Quote of the Day

"We're only here briefly, and while I'm here I want to allow myself joy. So fuck it."
- Amy, Her.

Thursday, 28 April 2011

RE:View: Thor

    The God of Thunder gets the Hollywood treatment in Marvel's latest comic-book adaptation of the mighty Thor. Directed by Kenneth Brannagh and boasting a high-profile supporting cast of Natalie Portman and Sir Anthony Hopkins, Thor aims to take the super-hero movie by storm with it's whizzy effects and complex Norse back-story. But does it live up to the hype and expectation? Will it leave you hammered with disappointment, or struck with excitement? And, most importantly, can it manage to pull off fantasy-like Norse costumes without coming off overwhelmingly camp?

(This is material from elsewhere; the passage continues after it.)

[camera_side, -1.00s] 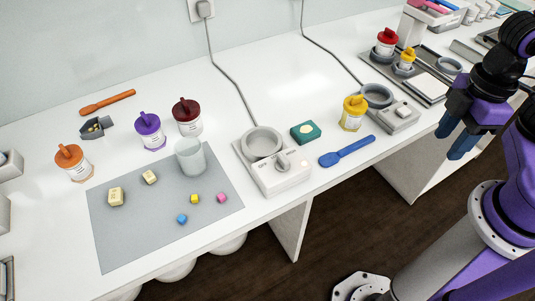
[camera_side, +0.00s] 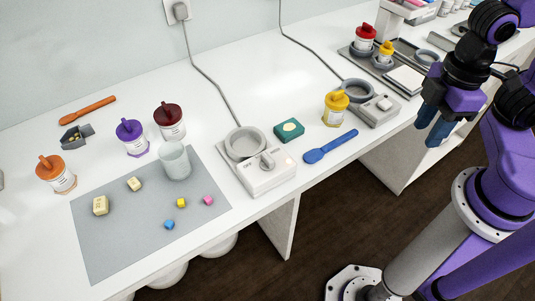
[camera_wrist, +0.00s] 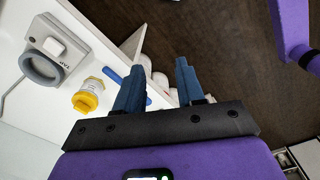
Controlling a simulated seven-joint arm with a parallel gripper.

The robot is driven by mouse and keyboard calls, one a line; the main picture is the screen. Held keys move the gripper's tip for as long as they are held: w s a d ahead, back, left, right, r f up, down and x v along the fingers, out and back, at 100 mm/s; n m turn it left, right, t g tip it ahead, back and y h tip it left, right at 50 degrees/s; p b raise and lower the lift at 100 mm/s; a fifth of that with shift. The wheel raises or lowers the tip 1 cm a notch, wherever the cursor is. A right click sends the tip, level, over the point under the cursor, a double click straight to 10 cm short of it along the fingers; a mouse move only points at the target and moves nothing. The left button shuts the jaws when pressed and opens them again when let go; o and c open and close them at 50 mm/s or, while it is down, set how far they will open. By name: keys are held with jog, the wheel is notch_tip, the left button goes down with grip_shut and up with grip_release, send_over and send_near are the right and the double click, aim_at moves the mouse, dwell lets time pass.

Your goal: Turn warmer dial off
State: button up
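A white warmer (camera_side: 250,172) with a grey ring on top stands at the middle of the table. Its dial (camera_side: 268,161) is a pale knob on the top, front right of the ring. A smaller grey unit (camera_side: 372,110) with a ring and a pale square knob (camera_side: 384,103) stands further right; this unit also shows at upper left in the wrist view (camera_wrist: 67,38). I cannot read the dial's setting. My gripper (camera_side: 430,133) is open and empty, off the table's front edge, right of both units. Its blue fingers (camera_wrist: 160,68) stand apart in the wrist view.
A green block (camera_side: 289,130) is beside the warmer. A grey mat (camera_side: 125,245) with small cubes and a cup (camera_side: 174,160) is at left.

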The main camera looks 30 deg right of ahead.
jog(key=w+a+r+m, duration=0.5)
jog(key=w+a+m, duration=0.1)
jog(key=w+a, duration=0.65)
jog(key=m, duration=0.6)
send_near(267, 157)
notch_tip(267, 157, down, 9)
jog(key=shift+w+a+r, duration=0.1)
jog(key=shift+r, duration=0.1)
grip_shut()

The story, would you believe it, follows Thor (relative Aussie newcomer, Chris Hemsworth), the son and heir to the King of the heavenly realm of Asgard, Odin (Hopkins). After tensions rise between the gods of Asgard and the Frost-Giants of Jotunheim, Thor takes it upon himself to sort things out, the only way he knows how; smashing heads with his almighty hammer, Mjolnir. However, a future king must know when not to fight, and so Odin banishes him to Earth with no powers, to learn a lesson. But it seems Thor's envious brother, Loki the God of Mishief (Tom Hiddleston) is up to, well... mischief, in the land of Asgard...

Asgard looks lovely this time of the year...
         While on Earth, Thor will have to face a strange mortal world, devoid of his previous strength. But he's not alone, as astrophysicist Jane Foster (Portman) and her pals help the ex-god to reclaim Mjolnir and return home. But it's going to take a lot more than that to end his banishment, as the ever-medaling S.H.E.I.L.D. get involved, amongst over betrayals and problems.

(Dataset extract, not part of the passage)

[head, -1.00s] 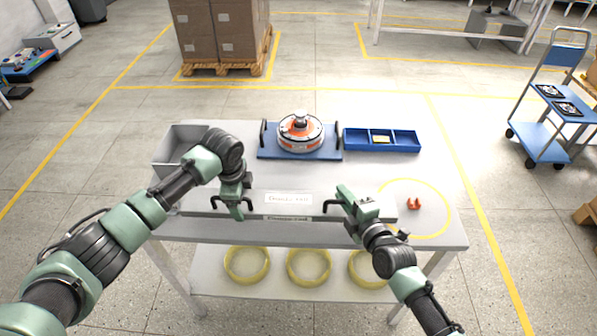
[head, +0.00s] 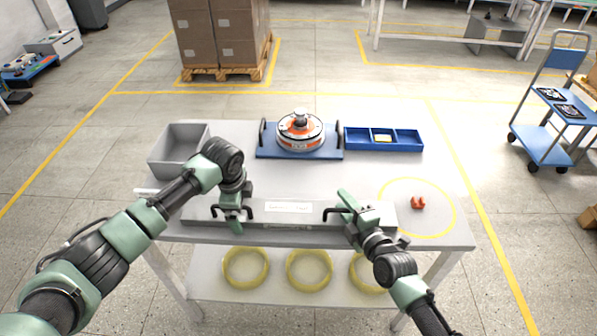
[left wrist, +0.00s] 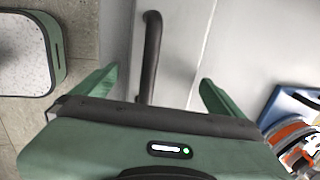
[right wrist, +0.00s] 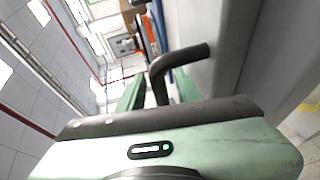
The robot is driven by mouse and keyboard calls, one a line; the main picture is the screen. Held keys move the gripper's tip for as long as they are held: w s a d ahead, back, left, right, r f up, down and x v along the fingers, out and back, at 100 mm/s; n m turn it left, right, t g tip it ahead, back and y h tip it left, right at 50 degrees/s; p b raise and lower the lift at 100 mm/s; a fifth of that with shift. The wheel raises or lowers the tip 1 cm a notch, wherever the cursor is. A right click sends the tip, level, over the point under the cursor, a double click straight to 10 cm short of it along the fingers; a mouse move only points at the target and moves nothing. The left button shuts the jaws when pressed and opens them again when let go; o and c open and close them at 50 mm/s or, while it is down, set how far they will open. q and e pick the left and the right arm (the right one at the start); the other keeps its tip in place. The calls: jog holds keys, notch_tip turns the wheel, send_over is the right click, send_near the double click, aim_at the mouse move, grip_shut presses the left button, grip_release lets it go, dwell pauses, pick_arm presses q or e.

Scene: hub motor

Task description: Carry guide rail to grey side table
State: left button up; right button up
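The guide rail (head: 305,236) is a long grey bar with a white label, lying along the front of the white table (head: 440,180). A black handle stands near each end. My left gripper (head: 232,213) is at the left handle; in the left wrist view its fingers are spread, with the handle (left wrist: 151,55) between them. My right gripper (head: 347,208) is at the right handle; in the right wrist view the handle (right wrist: 180,58) stands between its parted fingers. A low grey stand (head: 497,36) is far off at upper right; I cannot tell whether it is the grey side table.
A grey bin (head: 160,160), a blue plate carrying a hub motor (head: 300,130), a blue divided tray (head: 407,140) and a small orange part (head: 418,203) are on the table. Yellow rings lie on its lower shelf. A blue cart (head: 545,135) stands at right. Open floor lies between.

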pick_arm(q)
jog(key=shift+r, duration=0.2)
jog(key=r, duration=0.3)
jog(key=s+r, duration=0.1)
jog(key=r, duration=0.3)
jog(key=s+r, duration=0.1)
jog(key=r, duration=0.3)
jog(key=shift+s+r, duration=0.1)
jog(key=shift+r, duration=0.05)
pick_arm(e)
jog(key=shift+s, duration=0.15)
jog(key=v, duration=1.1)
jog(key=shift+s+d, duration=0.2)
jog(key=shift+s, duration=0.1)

   The family drama of it all is very well done, specifically in the Asgard and pre-banishment scenes, and are perfectly pushed forward by the emotive performances of Hiddleston and Hemsworth as the rival brothers. The world of Asgard itself is pristinely imagined and feels every-bit the realm of immortals, despite the fact it's a little unlively. And the space/galaxy twist helps to make it more grounded and realistic to fit in among previous Marvel ventures.

Fatherly love
The Earth locales, on the other hand, aren't so hot. Mostly taking place over a few days in a small desert town in New Mexico, our world feels a bit boring in terms of imagery compared to the great Golden towers of Asgard. Thankfully, it's lifted up by the delightful performances of the human cast. While Portman is just fine as the determined science-girl, Jane, it's her two friends, Darcy and Erik (Kat Dennings and Stellan Skarsgard) that add dainty humour and humanity to proceedings, as they deal with this strange, new man of Thor.

    Which is not to say Thor's time on Earth is entirely slapstick, as previous trailers might suggest, because there is still plenty of drama (namely unrealistic romance) and action going on around. While said action can at times be too fast and close-up, the effects and imagery are fantastic, and the 3-D is occasionally a blast. From the dazzling battles in the ice-realm to the gritty tussles in a rain-dampened S.H.E.I.L.D. base, the fights are stylishly executed.  Plus, the costume design team should be commended for their electrifying renditions of the famous Norse outfits, which are sizzlingly modern yet creatively god-like, expertly side-stepping the disastrous trap of campness and cheese.

Pre-awesome action
Although Thor isn't doing anything drastically new for the genre, it's a fresh break from certain over-used conventions of the superhero movie and feels vastly different (for better or for worse) than those in the same category. The family and betrayal angle lends something special to it all, creating a much more human sense to the otherwise ridiculous source material. Director Brannagh has done very well to bring a film about mystical gods into a relatable and dramatic environment, that you'd be hard pressed not to enjoy. The ending may be abrupt and the Earth parts somewhat underwhelming, but there's still all the classic comic-book action that we all know and love.

4/5 Stars

Oh, and you may want to stay behind after the credits for a little sneak at what's in store for both Captain America and The Avengers!